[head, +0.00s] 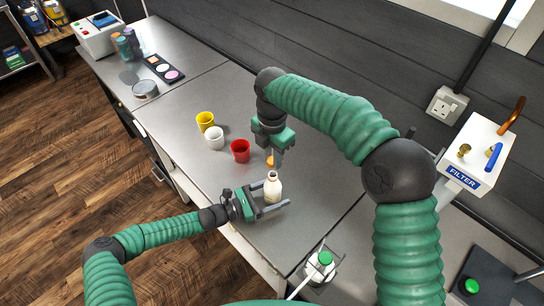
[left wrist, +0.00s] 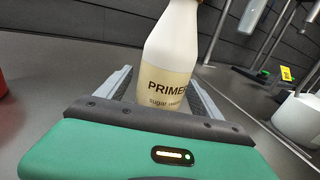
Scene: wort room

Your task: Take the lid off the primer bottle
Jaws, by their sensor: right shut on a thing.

+++++

### PROBLEM REQUIREMENTS
Replicate the material above verbatim; images stay out of the copy.

### ANSWER TO THE TASK
[head, +0.00s] 
[left wrist, +0.00s] 
Scene: wort room

Your task: Take the lid off the primer bottle
Jaws, by their sensor: right shut on a thing.

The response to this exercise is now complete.